Мы судим людей не по словам, а по делам их. А художников – особенно, поскольку визуальное искусство – это всегда внутренний диалог зрителя с произведением. Но в этот раз мы решили позволить красноречиво изъясниться не только работам воронежского художника Владимира Куранды, но и дать слово ему самому.
Автопортрет
Я не успел сдать документы в Рязанское художественное училище, махнул рукой на мечту стать художником – и пошел в Воронежский технологический институт после 10 класса. На 2 курсе почувствовал – «не хочу». Вуз я не оставил, но вместо лекций начал посещать этюды, а после выпуска отправился в художественное училище.
Потом были моменты, когда что-то не получалось, и я думал бросить все. Но возвращался к рисунку.
Общественный образ жизни я не люблю. С художниками встречаюсь урывками, в чем масса плюсов: меня никто не трогает, я не спорю и не борюсь за место под солнцем. Я делаю выставку – и исчезаю, потому что нужды в пиаре у меня нет.
Мне не интересно быть облклассиком, которых и так слишком много, делать выставки старых работ, годами возить одни и те же произведения по городам и весям. В моем арсенале более 30 всесоюзных, международных и всяких других выставок, но меня больше волнует, что вскоре я сделаю новую серию работ – как модельер, который готовит коллекцию одежды не один год, чтобы потом «ухнуть».
Что касается таланта, то мне, как художнику, не надо задумываться о том, талантлив я или нет. Я люблю простые вещи: рисовать, размышлять, слушать музыку. Человек Возрождения – неплохая идея, я иногда жалею, что у меня нет музыкального образования – я бы еще и записывал нотами ту музыку, которая звучит в моей голове. Узкая специализация ограничивает человека. Думаю, именно поэтому Микеланджело с возрастом понял, что нельзя быть узколобым – и когда не стало сил держать молоток, в последние годы жизни он прославился как поэт высочайшего уровня. Хотя в свое время ругал Леонардо за то, что живопись не единственная его любовь.
Бытовая живопись
Мне не нужны особые условия для работы – ванны с лепестками роз или шампанским. Если есть идея, ее можно воплотить в любом, самом крохотном, помещении. Когда мы с другом начинали работать, у нас был кабинетик полтора на два метра. И в нем мы сделали работы для нескольких выставок и конкурсов. Потому что ни площадь, ни проваленные полы не имеют никакого отношения к творчеству. В искусстве требуется тот минимум, в котором можно творить. К тому же когда ходишь по огромной пустой мастерской, ничего и делать не хочется.
Летом я живу на даче, где превосходная обстановка для работы: я просыпаюсь – и никого не вижу, ничего не слышу.
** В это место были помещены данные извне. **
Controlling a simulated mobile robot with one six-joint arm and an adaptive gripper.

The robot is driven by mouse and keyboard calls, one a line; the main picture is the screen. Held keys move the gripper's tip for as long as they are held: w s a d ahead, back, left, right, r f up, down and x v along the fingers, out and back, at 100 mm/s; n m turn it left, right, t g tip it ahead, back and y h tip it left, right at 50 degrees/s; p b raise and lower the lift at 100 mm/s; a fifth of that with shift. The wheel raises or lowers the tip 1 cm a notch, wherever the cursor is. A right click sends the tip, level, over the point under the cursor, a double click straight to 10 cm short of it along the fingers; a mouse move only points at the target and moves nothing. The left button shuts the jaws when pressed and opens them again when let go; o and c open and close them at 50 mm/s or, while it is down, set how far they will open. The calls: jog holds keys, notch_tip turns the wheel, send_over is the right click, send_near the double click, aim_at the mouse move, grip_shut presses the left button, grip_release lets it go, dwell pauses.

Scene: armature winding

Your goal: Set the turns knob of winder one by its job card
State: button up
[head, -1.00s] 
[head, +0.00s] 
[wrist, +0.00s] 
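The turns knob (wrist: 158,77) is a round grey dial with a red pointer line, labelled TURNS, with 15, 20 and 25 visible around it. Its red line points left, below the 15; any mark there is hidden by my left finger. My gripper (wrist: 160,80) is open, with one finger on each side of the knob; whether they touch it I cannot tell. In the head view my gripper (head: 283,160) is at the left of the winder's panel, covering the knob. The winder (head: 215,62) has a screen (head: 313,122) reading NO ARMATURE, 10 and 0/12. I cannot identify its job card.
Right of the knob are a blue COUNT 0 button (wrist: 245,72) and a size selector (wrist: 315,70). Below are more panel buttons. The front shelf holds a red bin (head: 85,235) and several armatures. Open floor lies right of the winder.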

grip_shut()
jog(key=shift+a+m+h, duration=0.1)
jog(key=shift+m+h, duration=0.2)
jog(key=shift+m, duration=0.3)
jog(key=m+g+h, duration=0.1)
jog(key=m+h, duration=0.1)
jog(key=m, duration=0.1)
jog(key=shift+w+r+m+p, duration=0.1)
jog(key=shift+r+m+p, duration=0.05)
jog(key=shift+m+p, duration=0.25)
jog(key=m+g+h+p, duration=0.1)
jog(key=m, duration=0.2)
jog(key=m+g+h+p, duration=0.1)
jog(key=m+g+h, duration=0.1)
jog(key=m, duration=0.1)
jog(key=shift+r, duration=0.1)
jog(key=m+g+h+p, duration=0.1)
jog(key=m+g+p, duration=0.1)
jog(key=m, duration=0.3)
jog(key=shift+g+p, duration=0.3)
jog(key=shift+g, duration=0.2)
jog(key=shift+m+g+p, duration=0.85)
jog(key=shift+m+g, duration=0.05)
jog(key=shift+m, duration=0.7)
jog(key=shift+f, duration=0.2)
Хотя одно условие мне все-таки необходимо. Если я не слушаю музыку, когда рисую, то испытываю дискомфорт. Я люблю арт-прогрессив, джаз, блюз. Но вообще я человек всеядный, главное – чтобы музыка была хорошая.
Рисую в основном тушью и карандашом. Тушь – это свободный рисунок, а главное – очень точный, его невозможно исправить, присутствует момент строгости к самому себе. Когда идет исполнение, расслабления нет. Если в работе на компьютере можно устранить ошибку виртуально всего за одну секунду, то здесь это не получится. Исправить ошибку в рисунке тушью можно лишь одним путем: взять промах за основу и фантазировать вокруг него. Поэтому перо в руках нужно держать только трезвым и собранным. Испортил рисунок – он отправится в урну. И хорошо, если он только начат – а если готов на 90 процентов?..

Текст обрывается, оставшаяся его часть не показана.